Tuesday, December 6, 2011

Anniversary of December 6th


There came a time when the risk to remain tight in the bud was more painful than the risk it took to blossom. ~ Anais Nin

Today marks the year anniversary that I left my marriage.  I didn’t know I was leaving it for good—I just knew I needed to get away for awhile to figure things out.  But I had a funny feeling that once I left I wouldn’t be coming back. 

The idea of leaving had first crossed my mind six years before.  At the time I felt like I had two options.
1.    Leave—but the idea of not being there for my young kids every day broke my heart—and made my bawl.
2.    Stay—and the idea of that made me cry even more. 

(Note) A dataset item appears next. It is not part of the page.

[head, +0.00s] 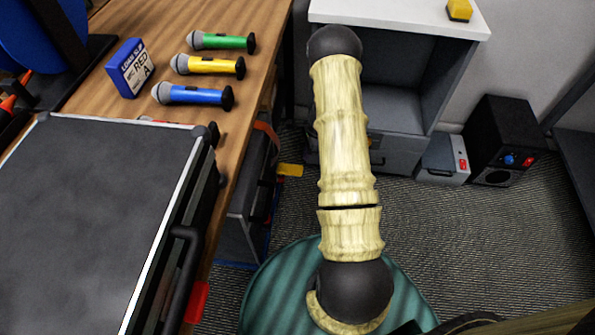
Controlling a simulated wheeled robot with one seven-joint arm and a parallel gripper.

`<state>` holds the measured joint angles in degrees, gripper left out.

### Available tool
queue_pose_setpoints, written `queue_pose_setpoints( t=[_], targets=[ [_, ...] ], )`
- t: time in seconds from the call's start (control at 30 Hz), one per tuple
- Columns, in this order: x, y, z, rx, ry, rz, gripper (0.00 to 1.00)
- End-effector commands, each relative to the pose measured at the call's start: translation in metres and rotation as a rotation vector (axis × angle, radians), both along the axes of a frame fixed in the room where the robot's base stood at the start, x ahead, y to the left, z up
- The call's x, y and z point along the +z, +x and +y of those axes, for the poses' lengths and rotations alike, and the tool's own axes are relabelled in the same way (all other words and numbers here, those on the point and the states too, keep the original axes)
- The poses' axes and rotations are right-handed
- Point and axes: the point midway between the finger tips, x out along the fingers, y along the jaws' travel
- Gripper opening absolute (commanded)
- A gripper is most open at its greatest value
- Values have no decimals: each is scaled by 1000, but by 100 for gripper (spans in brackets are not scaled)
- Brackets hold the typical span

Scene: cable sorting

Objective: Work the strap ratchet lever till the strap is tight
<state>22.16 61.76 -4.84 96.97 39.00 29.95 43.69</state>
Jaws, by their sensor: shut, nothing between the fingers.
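I cannot make out a strap ratchet or its lever for certain. A reddish-orange band (268,133) curves over the dark case (250,180) beside the wooden table; whether it is the strap is unclear. A small yellow piece (290,170) shows to the right of that case. My gripper is not in view; only links of my arm show, rising through the middle and hiding part of the floor and shelf behind.
The wooden table (262,45) holds a large black case (95,215), green (222,41), yellow (208,66) and blue (193,95) microphones and a blue-white box (130,68). A white-topped shelf unit (400,14), grey box (443,160) and black speaker (500,140) stand behind. Carpet (470,240) is clear at right.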

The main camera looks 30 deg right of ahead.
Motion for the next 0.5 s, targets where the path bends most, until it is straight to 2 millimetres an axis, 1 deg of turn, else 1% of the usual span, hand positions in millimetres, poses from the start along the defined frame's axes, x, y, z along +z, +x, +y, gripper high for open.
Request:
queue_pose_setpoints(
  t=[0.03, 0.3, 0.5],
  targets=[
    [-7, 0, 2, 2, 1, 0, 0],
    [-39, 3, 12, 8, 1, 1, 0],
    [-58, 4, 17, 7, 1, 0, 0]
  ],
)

It turns out that remaining tight in the bud wasn’t painful enough yet.  Indeed, I wasn’t aware that for the next six years that I would go way deeper into that bud before I decided to risk blossoming. 

Things were bad, then they got worse, then they got better and then they got much better.  And we had couples counseling through much of it.  But slowly, I was losing more of myself, until I just couldn’t take it anymore. 

I wish I could go back to that time a year ago and watch it from an outsider’s perspective.  My head was engaged, because somehow I figured out the logistics of where to go, timing, and that I needed an inflatable mattress.  But the actions were being guided by my gut.  It was an impulse to leave.  It wasn’t impulsive—indeed I’d been moving there for years, months, weeks. 

I knew, at my core, that I was bigger than what I had become in that marriage.  That I was becoming less of what I could be.  I was compromising values that were important to me and sending a message to my soul that I should limit myself.

This is not Robb’s fault.  This is not my fault.  And I don’t know if it could have ended differently if we had taken different paths earlier on.  But I was there, in that moment, and I couldn’t stay in the place where I was.  So I risked.  I risked blossoming.  At the time, I wasn’t sure if what would come out of it was a blossom or a dead flower.  But I had hope that it would be a blossom.  And now I have hope that the blossom that came out of last December 6th will be a beautiful flower.